When the recession was at its worst in Hawaii a couple of years ago, the Legislature decided to scoop the top of revenue from hotel room taxes otherwise destined for the counties. The state’s economy now is well on the road to recovery, and it should restore full proceeds of that tax to the counties, as had been customary.
State legislators approved a measure in 2011 that capped at $93 million the amount of money counties gathered from the state hotel tax, or transient accommodations tax (TAT). The tax was created in 1990 because of what lawmakers recognized as "many of the burdens imposed by tourism" falling on the counties, such as police and fire protection, parks, beaches and other tourism-related expenses. From the start, in an admirable case of home rule, most of the TAT was returned to the county where it was raised.

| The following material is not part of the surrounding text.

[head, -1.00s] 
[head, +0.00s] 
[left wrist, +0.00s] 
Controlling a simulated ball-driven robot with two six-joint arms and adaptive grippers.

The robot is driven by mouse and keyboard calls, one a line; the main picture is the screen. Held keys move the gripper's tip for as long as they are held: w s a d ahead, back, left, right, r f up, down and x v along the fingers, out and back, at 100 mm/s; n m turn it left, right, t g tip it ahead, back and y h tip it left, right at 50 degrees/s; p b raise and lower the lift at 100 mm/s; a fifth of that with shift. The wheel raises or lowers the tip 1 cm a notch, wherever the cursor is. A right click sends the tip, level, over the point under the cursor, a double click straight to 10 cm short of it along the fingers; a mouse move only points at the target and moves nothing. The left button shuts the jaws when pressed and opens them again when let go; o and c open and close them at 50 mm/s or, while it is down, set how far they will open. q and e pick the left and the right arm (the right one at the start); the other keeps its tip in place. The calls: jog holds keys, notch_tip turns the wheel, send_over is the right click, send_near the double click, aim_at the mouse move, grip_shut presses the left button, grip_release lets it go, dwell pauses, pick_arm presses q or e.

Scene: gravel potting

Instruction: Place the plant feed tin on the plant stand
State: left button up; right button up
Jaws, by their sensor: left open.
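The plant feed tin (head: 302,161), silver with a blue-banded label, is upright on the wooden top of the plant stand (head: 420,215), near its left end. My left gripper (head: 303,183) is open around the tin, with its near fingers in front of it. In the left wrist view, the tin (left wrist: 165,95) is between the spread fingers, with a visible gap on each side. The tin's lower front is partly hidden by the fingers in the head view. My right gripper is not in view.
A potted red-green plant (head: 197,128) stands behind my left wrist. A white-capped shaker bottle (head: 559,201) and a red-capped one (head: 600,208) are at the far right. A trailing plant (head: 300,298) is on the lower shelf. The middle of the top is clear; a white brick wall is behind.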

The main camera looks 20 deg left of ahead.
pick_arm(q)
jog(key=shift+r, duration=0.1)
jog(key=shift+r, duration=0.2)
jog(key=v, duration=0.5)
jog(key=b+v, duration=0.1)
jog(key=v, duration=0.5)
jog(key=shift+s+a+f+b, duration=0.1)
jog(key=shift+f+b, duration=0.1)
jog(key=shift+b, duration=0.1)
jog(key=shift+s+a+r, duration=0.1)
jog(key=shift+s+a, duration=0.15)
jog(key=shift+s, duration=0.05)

When the 2011 Legislature considered dipping into the counties’ hotel tax proceeds to cope with the bad economy, county mayors said they recognized the "unprecedented financial challenges" of the state. The Legislature decided to raise the hotel room tax by 2 percentage points to 9.25 percent through fiscal 2015, capping the amount distributed to counties at $93 million and skimming the rest for state coffers.
"Although this may appear to be a move to maintain parity," Lowell Kalapa’s Tax Foundation of Hawaii warned at the time, "what is disconcerting is that there is the great possibility that lawmakers may become accustomed to the increased revenues as the visitor industry and economy improves. Will lawmakers consider making this rate increase and siphoning of the TAT revenues to the (state) general fund permanent?"
As expected, Senate Ways and Means Committee Chairman David Ige now says, "The budget’s very tight." He and House Finance Committee Chairwoman Sylvia Luke promise to consider the mayors’ plea to lift the cap. Honolulu Mayor Kirk Caldwell and other mayors are justified in asking that the Legislature stop the hotel tax dip into the county pots sooner than the end of fiscal 2015. But, of course, nothing is promised. The counties will need to make compelling cases to legislators about the many deficiencies and demands on their localized tourism hubs — and there are many — that warrant outlay of reinvestment funds.
In another state-county fiscal tug, the state is confiscating 10 percent of Oahu’s half-percent general excise tax surcharge being collected for Honolulu’s rail project. That amount is supposedly for administrative costs, but Caldwell rightly noted that in 2012 alone, the state’s $21.2 million take was nearly as much as the state Tax Department’s entire budget.
"Obviously I’m biased on this," Caldwell said, "but I really would like to see the 10 percent come back to the city."
Indeed, a review by lawmakers is due to gauge the state’s true cost to administer Oahu’s GET rail surcharge, and to right-size that percentage.
While the state and counties can bicker over taxes that seem to cross lines, they should pursue making Hawaii’s unique tax system — where local property taxes don’t pay for the school system — work optimally and fairly.